• [Task brief]
Reproduce exactly the final portion of the data: every line from the one containing "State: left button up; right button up" through the last line, inclusive.

• [Data segment]
·····
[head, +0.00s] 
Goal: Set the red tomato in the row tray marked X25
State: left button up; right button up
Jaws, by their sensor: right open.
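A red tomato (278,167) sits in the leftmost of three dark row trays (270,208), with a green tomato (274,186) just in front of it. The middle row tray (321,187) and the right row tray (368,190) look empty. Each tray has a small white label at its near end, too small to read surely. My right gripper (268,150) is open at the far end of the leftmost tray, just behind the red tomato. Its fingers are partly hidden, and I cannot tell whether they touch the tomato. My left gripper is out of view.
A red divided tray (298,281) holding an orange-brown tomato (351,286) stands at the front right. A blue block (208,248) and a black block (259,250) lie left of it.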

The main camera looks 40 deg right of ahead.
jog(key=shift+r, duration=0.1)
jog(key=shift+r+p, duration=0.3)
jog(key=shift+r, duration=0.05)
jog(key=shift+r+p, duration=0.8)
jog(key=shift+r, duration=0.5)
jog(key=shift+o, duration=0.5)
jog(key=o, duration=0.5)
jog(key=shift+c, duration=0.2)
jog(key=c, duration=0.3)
·····
• [Response]
State: left button up; right button up
Jaws, by their sensor: right open.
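A red tomato (278,167) sits in the leftmost of three dark row trays (270,208), with a green tomato (274,186) just in front of it. The middle row tray (321,187) and the right row tray (368,190) look empty. Each tray has a small white label at its near end, too small to read surely. My right gripper (268,150) is open at the far end of the leftmost tray, just behind the red tomato. Its fingers are partly hidden, and I cannot tell whether they touch the tomato. My left gripper is out of view.
A red divided tray (298,281) holding an orange-brown tomato (351,286) stands at the front right. A blue block (208,248) and a black block (259,250) lie left of it.

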The main camera looks 40 deg right of ahead.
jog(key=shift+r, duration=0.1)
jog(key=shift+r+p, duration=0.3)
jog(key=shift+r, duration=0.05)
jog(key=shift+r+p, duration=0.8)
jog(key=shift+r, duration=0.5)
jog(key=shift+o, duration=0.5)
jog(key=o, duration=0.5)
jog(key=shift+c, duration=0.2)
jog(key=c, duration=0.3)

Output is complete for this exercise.